Ao contrário da impressão do nosso cronista, parece-me que o espírito do Porto começa, sim, a dar sinais de mudança. Não sei se é por isso que as pessoas se agarram, mais tenazmente do que nunca, ao Natal e às tradições que lhes transmitem a segurança da continuidade, quando os ventos do desconhecido são cada vez mais céleres e desestabilizadores. São tradições que nos fazem recuar ao conforto da infância, ao tempo em que o “E viveram felizes para sempre” dos contos de fadas ainda era possível e as lareiras crepitavam ao som de uma sabedoria mágica e subterrânea, que nos preparava para a vida, resguardando-nos em simultâneo da crueza das suas tragédias, como bem aponta Nuno Lebreiro noutro artigo recente.

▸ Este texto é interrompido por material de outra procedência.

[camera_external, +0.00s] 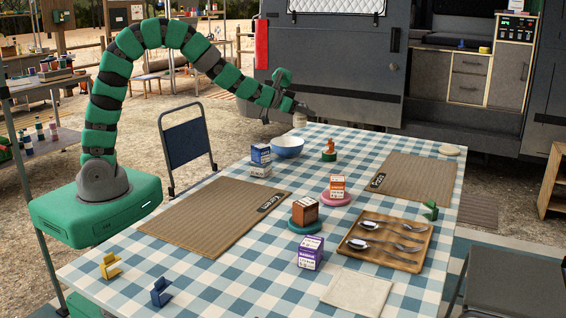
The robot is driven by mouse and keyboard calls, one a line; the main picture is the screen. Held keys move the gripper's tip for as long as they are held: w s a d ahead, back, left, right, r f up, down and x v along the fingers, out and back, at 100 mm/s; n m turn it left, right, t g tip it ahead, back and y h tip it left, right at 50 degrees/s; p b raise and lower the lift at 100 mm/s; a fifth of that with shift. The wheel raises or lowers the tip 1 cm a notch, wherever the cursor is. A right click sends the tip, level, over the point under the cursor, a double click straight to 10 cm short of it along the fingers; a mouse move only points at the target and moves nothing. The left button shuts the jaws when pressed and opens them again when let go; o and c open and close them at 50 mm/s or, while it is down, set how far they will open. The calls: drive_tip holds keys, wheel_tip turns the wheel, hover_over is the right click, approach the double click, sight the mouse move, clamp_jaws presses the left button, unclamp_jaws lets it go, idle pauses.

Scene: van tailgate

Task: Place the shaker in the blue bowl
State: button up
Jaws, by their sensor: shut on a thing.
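The blue bowl (287,148) stands on the checked tablecloth near the table's far left edge. My gripper (300,111) is shut on a small pale shaker (299,120). The shaker hangs below the fingers, above and slightly right of the bowl in the picture. It appears apart from the bowl, but its exact distance in depth I cannot tell. The fingers are small and partly hidden by the wrist.
Blue-and-white boxes (261,154) stand just left of the bowl. Two brown placemats (215,214), a wooden cutlery tray (386,261) and several boxes fill the table. A blue chair (187,142) stands beside it.

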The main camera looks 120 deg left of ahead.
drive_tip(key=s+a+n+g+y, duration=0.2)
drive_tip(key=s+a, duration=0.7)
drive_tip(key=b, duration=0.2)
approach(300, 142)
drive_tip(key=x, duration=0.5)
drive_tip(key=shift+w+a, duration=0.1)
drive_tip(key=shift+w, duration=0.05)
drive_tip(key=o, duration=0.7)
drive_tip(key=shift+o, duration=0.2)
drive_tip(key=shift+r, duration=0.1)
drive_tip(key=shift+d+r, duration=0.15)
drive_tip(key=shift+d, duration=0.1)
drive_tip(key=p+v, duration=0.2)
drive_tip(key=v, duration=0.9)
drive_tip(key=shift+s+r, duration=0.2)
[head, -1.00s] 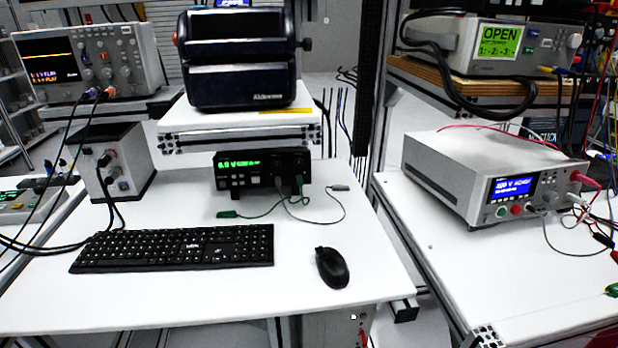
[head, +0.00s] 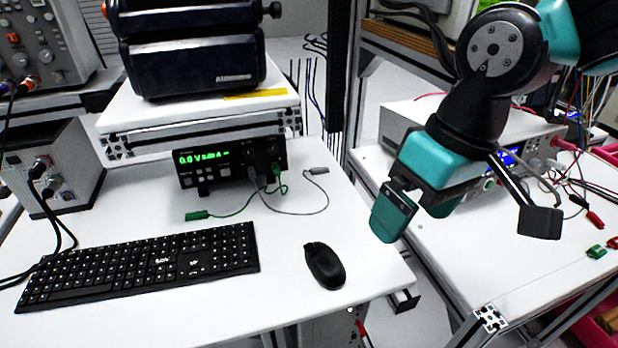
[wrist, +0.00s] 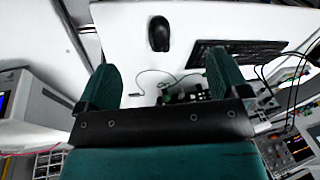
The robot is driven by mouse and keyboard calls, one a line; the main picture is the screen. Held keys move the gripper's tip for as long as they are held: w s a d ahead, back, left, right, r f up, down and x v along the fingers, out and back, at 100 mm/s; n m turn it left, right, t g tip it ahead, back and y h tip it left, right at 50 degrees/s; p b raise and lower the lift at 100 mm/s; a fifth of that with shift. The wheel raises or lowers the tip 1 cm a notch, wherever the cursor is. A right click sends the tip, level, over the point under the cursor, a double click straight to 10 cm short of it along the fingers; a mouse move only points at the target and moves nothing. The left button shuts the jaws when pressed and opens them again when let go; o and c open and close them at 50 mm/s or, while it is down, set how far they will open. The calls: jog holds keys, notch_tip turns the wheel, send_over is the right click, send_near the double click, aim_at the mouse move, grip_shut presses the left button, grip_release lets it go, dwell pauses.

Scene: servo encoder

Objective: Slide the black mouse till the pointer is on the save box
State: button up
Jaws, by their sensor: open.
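The black mouse (head: 325,265) lies on the white desk (head: 285,300), right of the keyboard and near the desk's right front part. It also shows in the wrist view (wrist: 158,34), beyond the fingers. My gripper (head: 465,224) is open and empty, up and to the right of the mouse in the head view. In the wrist view its two teal fingers (wrist: 160,82) are spread wide and apart from the mouse. I see no pointer and no save box in either view.
A black keyboard (head: 145,262) lies left of the mouse. A black meter (head: 232,163) with green and grey leads stands behind. A grey instrument (head: 410,125) is on the right-hand bench, behind my arm. The desk around the mouse is clear; a gap separates desk and bench.

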Embora não tenha nascido no Porto, sou mais de cá do que de Portugal. Gostava que a sua genuinidade perseverasse, porque também a mim me aproxima mais de quem quero ser, efeito que não cabe num texto nem num postal. Enquanto escrevo este, chegam-me os gritos dos adeptos no Estádio do Dragão e, por mais que comece a agitar-me quando penso que em breve vou querer dormir, já fazem parte da paisagem, como as gaivotas rapaces e as obstinadas pombas. Que passava melhor sem eles, passava - mas não era a mesma coisa.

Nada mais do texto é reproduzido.